═════ Dataset excerpt ═════
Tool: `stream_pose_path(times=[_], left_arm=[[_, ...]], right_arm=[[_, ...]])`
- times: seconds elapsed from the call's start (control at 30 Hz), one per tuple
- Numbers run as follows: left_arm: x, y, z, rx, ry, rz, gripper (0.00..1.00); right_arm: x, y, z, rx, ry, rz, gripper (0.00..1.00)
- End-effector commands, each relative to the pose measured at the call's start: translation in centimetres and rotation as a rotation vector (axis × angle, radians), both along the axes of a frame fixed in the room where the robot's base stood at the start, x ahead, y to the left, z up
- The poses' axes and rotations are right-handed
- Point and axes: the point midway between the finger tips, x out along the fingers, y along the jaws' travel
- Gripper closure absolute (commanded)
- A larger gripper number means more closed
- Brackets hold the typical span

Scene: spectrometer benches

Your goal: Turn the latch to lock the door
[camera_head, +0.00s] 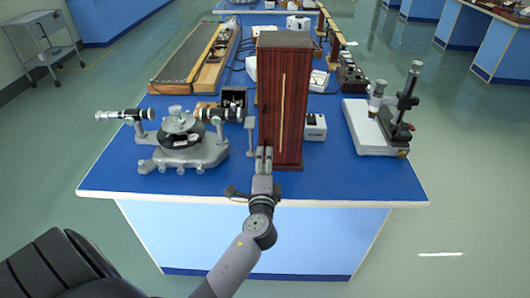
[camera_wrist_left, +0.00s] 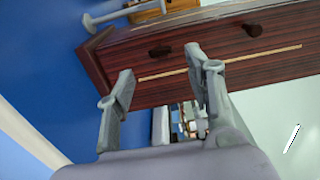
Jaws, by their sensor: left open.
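The tall reddish-brown wooden cabinet (camera_head: 285,85) stands upright near the front middle of the blue bench, its front toward me, with a pale vertical strip (camera_head: 283,105). In the left wrist view its dark wood front (camera_wrist_left: 120,55) looks turned sideways and carries two small dark fittings, one (camera_wrist_left: 160,51) near its lower end and another (camera_wrist_left: 252,29) farther along. I cannot tell which is the latch. My left gripper (camera_head: 264,154) is open and empty before the cabinet's lower left. In the wrist view its fingertips (camera_wrist_left: 160,62) lie either side of the first fitting, apparently not gripping it. My right gripper is out of view.
A grey spectrometer (camera_head: 180,138) stands left of the cabinet on the blue bench (camera_head: 230,183). A stand with a microscope (camera_head: 375,125) is on the right. A small white box (camera_head: 315,127) sits just right of the cabinet. The bench's front strip is clear.

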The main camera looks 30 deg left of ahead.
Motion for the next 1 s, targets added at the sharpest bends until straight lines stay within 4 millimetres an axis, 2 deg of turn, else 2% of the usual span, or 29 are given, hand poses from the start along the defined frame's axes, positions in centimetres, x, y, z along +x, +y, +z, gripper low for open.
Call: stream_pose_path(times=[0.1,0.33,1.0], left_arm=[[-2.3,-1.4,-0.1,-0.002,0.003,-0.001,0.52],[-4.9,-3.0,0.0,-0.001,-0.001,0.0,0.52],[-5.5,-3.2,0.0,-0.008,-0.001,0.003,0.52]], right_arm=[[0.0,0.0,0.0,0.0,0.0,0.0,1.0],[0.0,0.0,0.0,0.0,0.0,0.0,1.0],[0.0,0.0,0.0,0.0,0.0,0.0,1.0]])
═════
**What to produce**
Set down all the data again exactly as above, pictures excluded.

**Expected answer**
Tool: `stream_pose_path(times=[_], left_arm=[[_, ...]], right_arm=[[_, ...]])`
- times: seconds elapsed from the call's start (control at 30 Hz), one per tuple
- Numbers run as follows: left_arm: x, y, z, rx, ry, rz, gripper (0.00..1.00); right_arm: x, y, z, rx, ry, rz, gripper (0.00..1.00)
- End-effector commands, each relative to the pose measured at the call's start: translation in centimetres and rotation as a rotation vector (axis × angle, radians), both along the axes of a frame fixed in the room where the robot's base stood at the start, x ahead, y to the left, z up
- The poses' axes and rotations are right-handed
- Point and axes: the point midway between the finger tips, x out along the fingers, y along the jaws' travel
- Gripper closure absolute (commanded)
- A larger gripper number means more closed
- Brackets hold the typical span

Scene: spectrometer benches

Your goal: Turn the latch to lock the door
[camera_head, +0.00s] 
[camera_wrist_left, +0.00s] 
Jaws, by their sensor: left open.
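The tall reddish-brown wooden cabinet (camera_head: 285,85) stands upright near the front middle of the blue bench, its front toward me, with a pale vertical strip (camera_head: 283,105). In the left wrist view its dark wood front (camera_wrist_left: 120,55) looks turned sideways and carries two small dark fittings, one (camera_wrist_left: 160,51) near its lower end and another (camera_wrist_left: 252,29) farther along. I cannot tell which is the latch. My left gripper (camera_head: 264,154) is open and empty before the cabinet's lower left. In the wrist view its fingertips (camera_wrist_left: 160,62) lie either side of the first fitting, apparently not gripping it. My right gripper is out of view.
A grey spectrometer (camera_head: 180,138) stands left of the cabinet on the blue bench (camera_head: 230,183). A stand with a microscope (camera_head: 375,125) is on the right. A small white box (camera_head: 315,127) sits just right of the cabinet. The bench's front strip is clear.

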The main camera looks 30 deg left of ahead.
Motion for the next 1 s, targets added at the sharpest bends until straight lines stay within 4 millimetres an axis, 2 deg of turn, else 2% of the usual span, or 29 are given, hand poses from the start along the defined frame's axes, positions in centimetres, x, y, z along +x, +y, +z, gripper low for open.
Call: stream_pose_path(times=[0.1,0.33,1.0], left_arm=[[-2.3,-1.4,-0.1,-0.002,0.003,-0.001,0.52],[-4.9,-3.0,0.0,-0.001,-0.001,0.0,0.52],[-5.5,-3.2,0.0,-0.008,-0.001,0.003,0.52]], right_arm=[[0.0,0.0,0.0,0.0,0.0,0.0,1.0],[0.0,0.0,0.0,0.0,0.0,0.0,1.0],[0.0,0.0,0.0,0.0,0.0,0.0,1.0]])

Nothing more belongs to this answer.